3) Depth: wakasagi are generally found within a meter of the surface, and with fresh bait on hand can be found literally within arm’s reach. However, the successful ice fisherman is one who embraces adaptability, so when the wakasagi aren’t biting, it’s time to go deeper… or switch locations.
4) Location: unless you’re keen to wake up and hit the ice very early in the dead of winter during prime feeding time, you are unlikely to hit the wakasagi jackpot without changing holes at least once. Half of the group committed the grave error of succumbing to inertia, reeling in only a fraction of the total day’s catch. And yet, even with fresh bait, changing depths and occasional movement, there is one skillset that still remains inherent, and will make the difference between gold and an A-for-effort ribbon, which brings us to #5
5) I am a Wakasagi Whisperer
Before any of this could be considered, we arrived at the first empty designated spot more than 800 meters from shore (the lake was packed that day), and, in a group of six, found only four open holes. Using a hand powered ice auger doesn’t look difficult until you start cranking away, and five minutes later find that you have created nothing more than a single centimeter dent. This was the situation I found myself in after insisting on taking over for Senpai Ben, so I quickly handed it back and made myself useful by giving encouraging remarks and watching attentively.

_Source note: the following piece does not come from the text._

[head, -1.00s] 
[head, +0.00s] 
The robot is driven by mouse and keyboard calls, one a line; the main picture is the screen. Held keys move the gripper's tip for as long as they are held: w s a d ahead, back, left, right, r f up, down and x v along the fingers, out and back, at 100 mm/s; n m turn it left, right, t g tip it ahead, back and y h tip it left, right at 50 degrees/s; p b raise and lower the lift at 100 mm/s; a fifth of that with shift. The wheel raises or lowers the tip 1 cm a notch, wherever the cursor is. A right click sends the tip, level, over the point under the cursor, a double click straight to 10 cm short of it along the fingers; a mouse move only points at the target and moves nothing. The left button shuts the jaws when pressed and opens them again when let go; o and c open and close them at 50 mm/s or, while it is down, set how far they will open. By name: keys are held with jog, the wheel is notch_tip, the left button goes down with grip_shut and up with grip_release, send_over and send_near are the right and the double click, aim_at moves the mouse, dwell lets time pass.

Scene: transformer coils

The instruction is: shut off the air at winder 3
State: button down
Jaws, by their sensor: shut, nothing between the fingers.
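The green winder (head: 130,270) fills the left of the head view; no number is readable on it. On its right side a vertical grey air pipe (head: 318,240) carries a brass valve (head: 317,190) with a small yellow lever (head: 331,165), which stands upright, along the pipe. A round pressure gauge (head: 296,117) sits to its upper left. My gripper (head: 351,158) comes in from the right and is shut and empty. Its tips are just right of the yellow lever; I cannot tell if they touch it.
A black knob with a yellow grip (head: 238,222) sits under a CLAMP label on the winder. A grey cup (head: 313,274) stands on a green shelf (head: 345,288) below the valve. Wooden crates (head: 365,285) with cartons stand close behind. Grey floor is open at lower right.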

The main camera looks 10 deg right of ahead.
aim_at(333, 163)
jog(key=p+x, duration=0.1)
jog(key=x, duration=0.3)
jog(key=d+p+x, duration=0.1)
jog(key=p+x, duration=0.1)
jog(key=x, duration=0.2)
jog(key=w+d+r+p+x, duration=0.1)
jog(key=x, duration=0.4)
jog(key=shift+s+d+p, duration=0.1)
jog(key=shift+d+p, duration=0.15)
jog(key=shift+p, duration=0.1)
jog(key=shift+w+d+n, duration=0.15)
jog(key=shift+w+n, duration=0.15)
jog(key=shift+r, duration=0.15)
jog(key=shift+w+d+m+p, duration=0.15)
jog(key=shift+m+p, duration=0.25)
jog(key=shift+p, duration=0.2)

I was thoroughly impressed with my wakasagi teammate Mase-san, who drilled an even faster hole, but as soon as the lines were dropped in, it became clear that my teammate was more adept in the art of drilling than fishing, and at the twenty minute mark I was the individual leader with a dozen fish, but carrying the team on my back, my partner coming in at zero.
The team quickly emerging as a powerhouse was undoubtedly Senpai Ben and Manabe-san, the former of whom tailed me at ten wakasagi, but paired with Manabe’s seven smelt, was establishing a decisive lead.

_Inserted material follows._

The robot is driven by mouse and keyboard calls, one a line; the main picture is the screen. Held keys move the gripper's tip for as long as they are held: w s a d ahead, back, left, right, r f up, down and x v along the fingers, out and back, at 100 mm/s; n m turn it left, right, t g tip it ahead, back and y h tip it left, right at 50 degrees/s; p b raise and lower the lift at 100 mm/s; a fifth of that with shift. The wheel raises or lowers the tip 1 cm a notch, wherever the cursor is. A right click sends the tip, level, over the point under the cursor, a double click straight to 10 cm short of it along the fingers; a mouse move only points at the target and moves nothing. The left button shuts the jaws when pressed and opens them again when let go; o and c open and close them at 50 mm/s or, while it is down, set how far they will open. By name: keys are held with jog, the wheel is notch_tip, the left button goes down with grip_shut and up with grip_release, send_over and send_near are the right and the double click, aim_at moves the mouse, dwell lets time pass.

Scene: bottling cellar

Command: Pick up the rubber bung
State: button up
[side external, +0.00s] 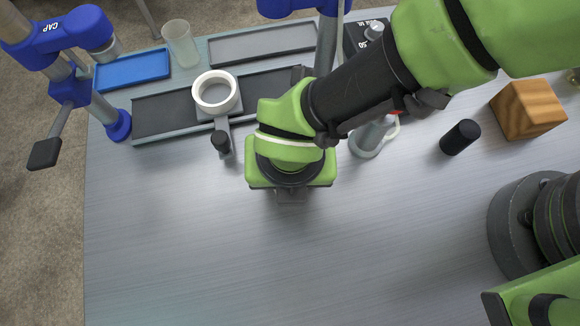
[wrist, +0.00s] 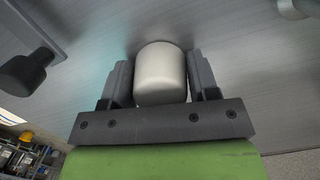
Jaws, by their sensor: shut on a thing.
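A cream-white, smooth, rounded block (wrist: 160,74), which I take to be the rubber bung, sits between the two dark fingers of my gripper (wrist: 159,66) in the wrist view. The fingers are shut on its two sides. In the side external view my gripper (side external: 291,194) points down at the grey table, left of the middle, and my wrist hides the bung. I cannot tell whether the bung touches the table or is lifted.
A stand with a white ring (side external: 217,92) and black knob is at upper left. A blue lever press (side external: 68,80) stands left of it. A black cylinder (side external: 460,137) and wooden block (side external: 527,108) lie right. The front of the table (side external: 220,260) is clear.

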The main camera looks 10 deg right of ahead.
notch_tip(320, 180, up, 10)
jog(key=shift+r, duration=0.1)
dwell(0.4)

Wakasagi are fast swimmers, and their packs move all over the place, so after one hour my pace was slowing, with twenty total fish, and it was clear that our location was starting to dry up. I looked on in dismay as my teammate continued to hold his pole rather than rest it, likely missing many bites without realizing it. After no action for several minutes on any line, I made the desperate move of drastically increasing my depth from four to nearly ten feet, and this Wakasagi Whisperer quickly collected three unlucky swimmers fin to fin.
By now it was clear that a location change was needed, and so I crossed the ice with Tezuka and Ben in search of more plentiful feeding grounds. It was here that the two of them quickly caught up to my once unbeatable looking individual lead, and I was surpassed by my own senpai after I made the fatal error of leaving my rod unattended to take pictures of nearby Mt. Komagatake.
The wakasagi, sensing their whisperer had abandoned them to seek Instagram fame, now gravitated towards Tezuka and Ben. After two and a half solid hours, we returned to the group, where I paired my 39 wakasagi with a mere 8 from my partner, still holding his rod rather than leaving it alone on the ice, and we finished a distant third to Miura/Tezuka’s total in the upper 60s and Ben/Manabe’s 83.
The last step involved oil, breaded wakasagi, and a deep frier. Itadakimasu!